Employee Ownership
I was ignorant about a lot of things in my 20s. Despite having a decent technical and business education, there was a lot about how the world worked that I didn't understand.
When I went to work for Microsoft in the late 80s, I did it because I loved the mission; I wanted to work on the PC wave. Microsoft offered these things called "stock options" that were entirely new to me and that I had no real sense of how to value – I had learned options pricing theory, but I didn't really know how to apply it to options in the wild. I built a spreadsheet and tried applying options pricing theory to the Microsoft offer, but my conclusions were far off.
Beyond the personal value, I really didn't understand how powerful employee ownership could be and how it could affect a company's culture. A month after I joined Microsoft, the Applications team announced a slip in the schedule for Microsoft Word, and the stock dropped substantially. It was immediately clear that our fates were tied to each other, and when someone from the Word team reached out and needed help, we all jumped to help.
Later in my career, when Marc Andreessen famously said that Netscape would "reduce Windows to a poorly debugged set of device drivers," it was easy to rally people inside the company to help our internet efforts. The languages team jumped in to help with internet scripting and language support; the kernel team jumped in to help on the Java VM, etc. I don't know if Marc ever really said those exact words, but the threat to one of the business pillars of Microsoft motivated everyone in Microsoft to respond.
And that is because we were owners, we felt like owners, we knew our livelihood depended on our joint efforts, and we knew that strong company performance would be shared with us.
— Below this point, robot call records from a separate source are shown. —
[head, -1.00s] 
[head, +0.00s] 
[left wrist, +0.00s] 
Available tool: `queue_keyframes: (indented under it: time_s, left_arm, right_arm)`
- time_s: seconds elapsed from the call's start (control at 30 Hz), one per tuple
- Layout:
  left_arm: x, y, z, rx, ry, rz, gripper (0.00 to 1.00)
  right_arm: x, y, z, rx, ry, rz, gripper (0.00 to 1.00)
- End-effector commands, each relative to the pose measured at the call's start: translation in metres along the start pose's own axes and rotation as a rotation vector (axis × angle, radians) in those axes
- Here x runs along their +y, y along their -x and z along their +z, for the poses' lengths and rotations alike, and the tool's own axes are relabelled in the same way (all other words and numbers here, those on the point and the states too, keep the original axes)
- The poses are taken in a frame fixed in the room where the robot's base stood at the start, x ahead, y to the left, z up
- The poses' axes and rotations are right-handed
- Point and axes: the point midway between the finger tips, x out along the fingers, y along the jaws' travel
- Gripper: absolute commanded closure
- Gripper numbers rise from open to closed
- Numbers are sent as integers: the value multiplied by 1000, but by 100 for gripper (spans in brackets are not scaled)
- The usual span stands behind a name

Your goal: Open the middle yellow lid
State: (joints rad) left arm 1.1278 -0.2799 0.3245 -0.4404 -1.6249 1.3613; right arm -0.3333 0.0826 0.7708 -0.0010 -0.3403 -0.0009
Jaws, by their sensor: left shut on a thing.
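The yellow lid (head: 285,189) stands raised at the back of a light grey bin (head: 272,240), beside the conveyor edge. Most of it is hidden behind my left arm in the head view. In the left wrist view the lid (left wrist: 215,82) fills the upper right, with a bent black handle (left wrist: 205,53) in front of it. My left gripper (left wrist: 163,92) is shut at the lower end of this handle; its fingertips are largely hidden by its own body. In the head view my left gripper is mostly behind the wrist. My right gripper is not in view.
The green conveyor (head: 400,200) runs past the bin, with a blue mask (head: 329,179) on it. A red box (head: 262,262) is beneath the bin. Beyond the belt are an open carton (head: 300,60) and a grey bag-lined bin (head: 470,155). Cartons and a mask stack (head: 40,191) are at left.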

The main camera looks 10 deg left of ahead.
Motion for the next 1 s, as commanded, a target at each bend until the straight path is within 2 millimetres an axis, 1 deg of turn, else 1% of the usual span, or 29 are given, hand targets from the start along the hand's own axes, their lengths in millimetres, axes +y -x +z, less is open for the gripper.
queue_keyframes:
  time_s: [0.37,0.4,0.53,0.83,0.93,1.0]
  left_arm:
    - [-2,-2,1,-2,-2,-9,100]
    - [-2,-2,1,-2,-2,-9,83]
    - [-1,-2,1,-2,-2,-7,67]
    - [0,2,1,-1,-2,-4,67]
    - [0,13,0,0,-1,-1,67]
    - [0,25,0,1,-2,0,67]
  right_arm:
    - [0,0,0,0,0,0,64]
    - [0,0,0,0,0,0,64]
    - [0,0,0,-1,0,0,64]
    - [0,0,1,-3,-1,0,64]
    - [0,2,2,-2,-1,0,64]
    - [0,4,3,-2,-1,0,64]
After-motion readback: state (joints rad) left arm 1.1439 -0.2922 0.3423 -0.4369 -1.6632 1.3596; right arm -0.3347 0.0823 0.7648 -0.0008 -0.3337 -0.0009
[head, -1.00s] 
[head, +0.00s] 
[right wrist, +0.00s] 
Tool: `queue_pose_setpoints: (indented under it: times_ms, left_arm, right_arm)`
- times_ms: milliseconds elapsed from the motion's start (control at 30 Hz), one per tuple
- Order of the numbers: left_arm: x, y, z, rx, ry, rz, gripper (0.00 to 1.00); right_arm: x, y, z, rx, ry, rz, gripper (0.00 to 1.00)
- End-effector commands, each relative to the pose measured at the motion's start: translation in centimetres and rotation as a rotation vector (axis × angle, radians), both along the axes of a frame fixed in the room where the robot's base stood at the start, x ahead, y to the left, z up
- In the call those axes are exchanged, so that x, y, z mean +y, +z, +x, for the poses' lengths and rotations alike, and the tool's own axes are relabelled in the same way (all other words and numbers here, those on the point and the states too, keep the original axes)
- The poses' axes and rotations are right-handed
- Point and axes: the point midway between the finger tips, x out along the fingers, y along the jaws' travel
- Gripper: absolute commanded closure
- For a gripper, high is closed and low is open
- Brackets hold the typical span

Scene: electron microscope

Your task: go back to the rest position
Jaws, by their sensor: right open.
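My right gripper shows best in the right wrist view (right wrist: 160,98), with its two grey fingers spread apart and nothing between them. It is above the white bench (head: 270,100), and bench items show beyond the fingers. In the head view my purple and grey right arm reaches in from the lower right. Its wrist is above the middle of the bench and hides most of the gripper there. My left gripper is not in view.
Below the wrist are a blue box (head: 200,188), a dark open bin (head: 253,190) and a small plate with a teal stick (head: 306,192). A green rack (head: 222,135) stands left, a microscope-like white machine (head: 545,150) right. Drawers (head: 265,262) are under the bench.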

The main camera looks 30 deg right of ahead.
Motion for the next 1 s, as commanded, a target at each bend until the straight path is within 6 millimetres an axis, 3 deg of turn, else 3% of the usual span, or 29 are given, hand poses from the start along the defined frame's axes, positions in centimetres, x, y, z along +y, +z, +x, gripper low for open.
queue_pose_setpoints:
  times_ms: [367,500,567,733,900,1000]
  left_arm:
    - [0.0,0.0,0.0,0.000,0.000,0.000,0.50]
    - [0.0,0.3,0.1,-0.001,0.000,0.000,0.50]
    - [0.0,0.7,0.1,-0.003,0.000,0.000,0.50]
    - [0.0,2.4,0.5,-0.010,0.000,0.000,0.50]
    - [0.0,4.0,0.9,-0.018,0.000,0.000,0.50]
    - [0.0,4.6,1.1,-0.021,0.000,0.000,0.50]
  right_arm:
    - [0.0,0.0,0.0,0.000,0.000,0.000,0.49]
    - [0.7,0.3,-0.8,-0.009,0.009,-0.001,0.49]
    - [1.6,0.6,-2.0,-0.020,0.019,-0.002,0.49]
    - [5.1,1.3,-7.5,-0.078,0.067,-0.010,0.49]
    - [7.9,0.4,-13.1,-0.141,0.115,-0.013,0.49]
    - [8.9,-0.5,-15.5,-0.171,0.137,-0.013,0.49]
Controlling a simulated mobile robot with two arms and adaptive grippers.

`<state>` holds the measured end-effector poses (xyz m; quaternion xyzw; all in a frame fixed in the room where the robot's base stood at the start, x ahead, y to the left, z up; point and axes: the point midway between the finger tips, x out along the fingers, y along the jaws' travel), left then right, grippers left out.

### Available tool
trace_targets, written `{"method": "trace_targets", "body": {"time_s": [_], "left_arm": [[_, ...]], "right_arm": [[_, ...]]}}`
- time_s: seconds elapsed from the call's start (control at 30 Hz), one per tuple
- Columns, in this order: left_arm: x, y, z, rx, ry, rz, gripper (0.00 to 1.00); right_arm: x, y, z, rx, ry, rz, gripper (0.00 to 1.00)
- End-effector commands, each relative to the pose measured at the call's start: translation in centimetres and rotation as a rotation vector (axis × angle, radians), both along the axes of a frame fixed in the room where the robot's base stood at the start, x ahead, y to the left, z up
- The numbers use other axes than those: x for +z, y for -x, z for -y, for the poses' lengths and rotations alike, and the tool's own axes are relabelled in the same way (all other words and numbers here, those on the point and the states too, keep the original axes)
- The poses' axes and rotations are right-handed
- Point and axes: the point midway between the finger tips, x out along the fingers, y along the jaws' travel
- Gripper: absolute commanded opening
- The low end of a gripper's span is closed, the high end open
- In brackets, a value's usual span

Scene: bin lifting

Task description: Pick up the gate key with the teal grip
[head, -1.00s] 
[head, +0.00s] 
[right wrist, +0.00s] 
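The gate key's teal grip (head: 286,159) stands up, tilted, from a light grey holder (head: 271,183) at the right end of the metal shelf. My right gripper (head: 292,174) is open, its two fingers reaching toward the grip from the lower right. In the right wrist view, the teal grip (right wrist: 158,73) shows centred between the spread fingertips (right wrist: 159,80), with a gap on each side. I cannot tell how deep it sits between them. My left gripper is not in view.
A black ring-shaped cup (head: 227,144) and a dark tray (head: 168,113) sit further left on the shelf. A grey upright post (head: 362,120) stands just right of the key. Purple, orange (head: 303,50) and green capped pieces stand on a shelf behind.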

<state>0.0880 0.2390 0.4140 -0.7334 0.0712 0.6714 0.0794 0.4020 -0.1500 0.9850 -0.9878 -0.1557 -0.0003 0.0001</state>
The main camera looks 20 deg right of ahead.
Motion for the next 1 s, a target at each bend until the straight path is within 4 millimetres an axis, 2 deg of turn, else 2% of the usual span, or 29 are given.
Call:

Microsoft didn't create stock compensation, it has been common in the tech world for a long time, I am sure many other tech employees have had similar experiences.
Late in my career, through an acquisition, I ended up back inside a Midwest manufacturing company for a while and was reminded that employee stock ownership is not a broad-based phenomenon in our economy.
There is ample evidence that economic mobility has eroded in our country, for instance, this new study from Harvard. The consequences of this are bad — resentment, division, susceptibility to populist politicians. There have been many proposals floated for how to address mobility – wealth taxes, rent control, greater mandated benefits, etc. A lot of these require new bureaucratic infrastructure. Some of them seem very unworkable. None of them are close to getting enough support to become law.
Employee stock ownership seems like a great tool to address mobility and inequality. It exists, it is well understood, it requires no new laws, it doesn't slow down entrepreneurs or interfere with the market. Many models can work. Stock options and restricted stock packages work well in the tech industry. Central States Manufacturing is a great example of an ESOP outside of tech. It nicely aligns shareholder interests and employee interests.
And at the most fundamental level – shouldn't the people working hard every day at a company have some element of ownership? Who deserves it more?